Son las seis y cuarenta de la tarde. La hora precisa en que resuella la ciudad, después de contenerse la hemorragia: hombres y mujeres por las venas decapitadas de las oficinas, rumbo a la ducha, la tarea de los niños y el amor. Son las seis y cuarenta de la tarde para la tripulación del buque Océano Artico. La proa: su compás de distancia, mientras enfilamos el canal del puerto. Atrás quedaron las tareas de los niños y el amor. Quince mil quinientos caballos de fuerza empujan los sesenta y tres metros de eslora, los veintidós de manga, en busca de su viejo hábito: el azul. En el muro del malecón dos o tres parejas tempraneras estrenan alguna caricia y no vuelven la cabeza.

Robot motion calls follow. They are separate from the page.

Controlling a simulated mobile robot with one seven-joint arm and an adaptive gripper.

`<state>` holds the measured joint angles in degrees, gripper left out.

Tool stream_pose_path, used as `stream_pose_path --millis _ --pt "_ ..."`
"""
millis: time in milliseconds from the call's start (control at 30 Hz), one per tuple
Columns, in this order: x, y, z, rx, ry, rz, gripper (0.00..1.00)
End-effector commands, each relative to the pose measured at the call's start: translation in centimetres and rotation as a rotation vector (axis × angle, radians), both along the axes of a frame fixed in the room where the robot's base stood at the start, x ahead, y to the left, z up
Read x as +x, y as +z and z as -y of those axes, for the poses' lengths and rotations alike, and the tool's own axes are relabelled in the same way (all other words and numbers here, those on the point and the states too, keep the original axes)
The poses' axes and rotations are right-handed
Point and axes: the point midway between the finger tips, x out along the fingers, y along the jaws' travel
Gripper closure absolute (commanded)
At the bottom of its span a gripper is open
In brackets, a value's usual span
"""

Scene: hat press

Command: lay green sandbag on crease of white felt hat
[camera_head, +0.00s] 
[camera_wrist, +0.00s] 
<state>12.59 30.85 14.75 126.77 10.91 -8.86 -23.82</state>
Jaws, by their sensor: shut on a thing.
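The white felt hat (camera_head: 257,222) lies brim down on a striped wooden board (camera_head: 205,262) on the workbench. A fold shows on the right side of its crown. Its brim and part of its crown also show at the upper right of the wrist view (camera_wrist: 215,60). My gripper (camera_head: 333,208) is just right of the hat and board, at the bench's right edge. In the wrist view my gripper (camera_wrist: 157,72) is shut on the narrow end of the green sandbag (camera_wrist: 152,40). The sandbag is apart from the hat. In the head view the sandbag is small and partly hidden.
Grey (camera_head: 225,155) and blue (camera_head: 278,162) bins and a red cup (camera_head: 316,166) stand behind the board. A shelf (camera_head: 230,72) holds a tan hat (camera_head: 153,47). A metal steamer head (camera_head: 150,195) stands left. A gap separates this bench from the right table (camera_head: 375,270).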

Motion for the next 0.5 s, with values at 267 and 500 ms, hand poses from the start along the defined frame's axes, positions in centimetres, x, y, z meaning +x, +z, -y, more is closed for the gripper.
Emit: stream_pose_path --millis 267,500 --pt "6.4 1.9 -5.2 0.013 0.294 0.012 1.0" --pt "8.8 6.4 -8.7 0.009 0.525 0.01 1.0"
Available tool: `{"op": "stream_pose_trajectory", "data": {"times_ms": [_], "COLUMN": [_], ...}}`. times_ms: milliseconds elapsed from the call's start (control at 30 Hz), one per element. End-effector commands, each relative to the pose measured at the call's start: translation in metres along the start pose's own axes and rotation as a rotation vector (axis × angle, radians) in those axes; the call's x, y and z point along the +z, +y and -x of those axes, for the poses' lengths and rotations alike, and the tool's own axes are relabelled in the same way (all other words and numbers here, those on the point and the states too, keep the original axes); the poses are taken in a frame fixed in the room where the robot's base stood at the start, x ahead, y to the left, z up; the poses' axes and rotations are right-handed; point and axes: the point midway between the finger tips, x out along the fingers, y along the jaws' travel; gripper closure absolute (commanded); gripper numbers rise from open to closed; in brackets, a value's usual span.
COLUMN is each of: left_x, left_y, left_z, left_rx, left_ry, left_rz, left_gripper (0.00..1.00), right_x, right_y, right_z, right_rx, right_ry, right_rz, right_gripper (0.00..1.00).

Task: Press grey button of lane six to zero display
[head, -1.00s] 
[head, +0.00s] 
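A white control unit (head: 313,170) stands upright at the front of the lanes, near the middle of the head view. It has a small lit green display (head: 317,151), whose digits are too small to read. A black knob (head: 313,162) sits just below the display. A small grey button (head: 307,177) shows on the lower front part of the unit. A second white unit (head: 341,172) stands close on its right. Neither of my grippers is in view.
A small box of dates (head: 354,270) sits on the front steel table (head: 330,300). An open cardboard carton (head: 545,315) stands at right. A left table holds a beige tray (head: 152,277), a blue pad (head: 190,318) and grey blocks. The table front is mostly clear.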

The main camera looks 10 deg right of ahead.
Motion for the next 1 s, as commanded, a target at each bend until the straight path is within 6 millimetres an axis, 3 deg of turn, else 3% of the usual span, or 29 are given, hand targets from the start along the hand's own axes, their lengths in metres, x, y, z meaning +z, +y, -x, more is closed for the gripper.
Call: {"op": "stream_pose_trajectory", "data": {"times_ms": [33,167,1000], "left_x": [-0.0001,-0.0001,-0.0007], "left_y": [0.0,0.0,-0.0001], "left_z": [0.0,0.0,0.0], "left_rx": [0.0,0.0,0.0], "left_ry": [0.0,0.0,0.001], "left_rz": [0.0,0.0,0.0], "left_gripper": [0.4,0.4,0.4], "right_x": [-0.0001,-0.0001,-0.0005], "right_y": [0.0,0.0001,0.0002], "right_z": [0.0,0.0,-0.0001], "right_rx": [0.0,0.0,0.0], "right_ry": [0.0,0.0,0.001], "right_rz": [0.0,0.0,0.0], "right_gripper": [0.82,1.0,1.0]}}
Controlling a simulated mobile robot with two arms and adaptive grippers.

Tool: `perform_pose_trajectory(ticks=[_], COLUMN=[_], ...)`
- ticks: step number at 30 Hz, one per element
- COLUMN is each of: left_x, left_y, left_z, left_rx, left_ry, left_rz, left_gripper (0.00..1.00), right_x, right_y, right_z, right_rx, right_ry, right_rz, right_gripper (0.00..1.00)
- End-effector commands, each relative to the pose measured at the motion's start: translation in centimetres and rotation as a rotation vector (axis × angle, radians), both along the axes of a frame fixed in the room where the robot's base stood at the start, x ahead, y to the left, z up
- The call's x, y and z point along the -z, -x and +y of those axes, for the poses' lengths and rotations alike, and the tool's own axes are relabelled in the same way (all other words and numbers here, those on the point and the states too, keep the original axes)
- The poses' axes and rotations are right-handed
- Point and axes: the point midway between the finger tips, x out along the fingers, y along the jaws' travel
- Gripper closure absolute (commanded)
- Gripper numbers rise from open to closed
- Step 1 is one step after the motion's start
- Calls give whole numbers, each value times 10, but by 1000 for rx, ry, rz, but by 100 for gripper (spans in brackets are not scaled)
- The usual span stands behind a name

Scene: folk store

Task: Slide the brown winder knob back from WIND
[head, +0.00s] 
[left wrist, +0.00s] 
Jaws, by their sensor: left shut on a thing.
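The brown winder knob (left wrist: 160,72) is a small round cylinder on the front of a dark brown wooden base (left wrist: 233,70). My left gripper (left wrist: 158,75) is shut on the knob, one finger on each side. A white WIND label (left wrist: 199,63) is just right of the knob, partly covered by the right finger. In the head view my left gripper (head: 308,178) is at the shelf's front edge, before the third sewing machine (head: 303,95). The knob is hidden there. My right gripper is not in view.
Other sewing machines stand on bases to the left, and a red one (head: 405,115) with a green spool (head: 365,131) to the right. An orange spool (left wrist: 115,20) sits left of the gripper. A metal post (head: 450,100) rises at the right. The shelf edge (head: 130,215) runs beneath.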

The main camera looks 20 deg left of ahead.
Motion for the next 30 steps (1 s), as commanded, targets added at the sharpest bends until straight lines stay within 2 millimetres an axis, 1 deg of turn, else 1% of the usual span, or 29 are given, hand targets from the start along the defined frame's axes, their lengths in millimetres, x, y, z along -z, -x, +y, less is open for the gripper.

Los autos van absortos en el tránsito; los niños, en sus juegos; los hombres del anfiteatro, en la cerveza. Y algunos pescadores de orilla saludan con el sedal donde pica siempre, si no pargos o chernas, al menos la paciencia. Las calles desembocan en nosotros y desaparecen. El Morro muestra sus costados hasta el 1843 sobre la frente. Rebasamos la boca. Puede que nosotros vayamos quedando cada vez más a proa o la ciudad a popa, no sé bien si del barco o los recuerdos. La Habana es ya un muro patinado por el orfebre de la tarde, donde el azul se acaba. Después, una guirnalda de luces que alguien ha colgado al final del paisaje. Y por último, una imagen precisa, cuidadosamente plegada en la valija aún a medio cerrar de los recuerdos.
Porque esta tarde es la Habana el nombre propio de la nostalgia.
“El nombre propio de la nostalgia”; en: Somos Jóvenes, nº 75, La Habana, enero, 1986.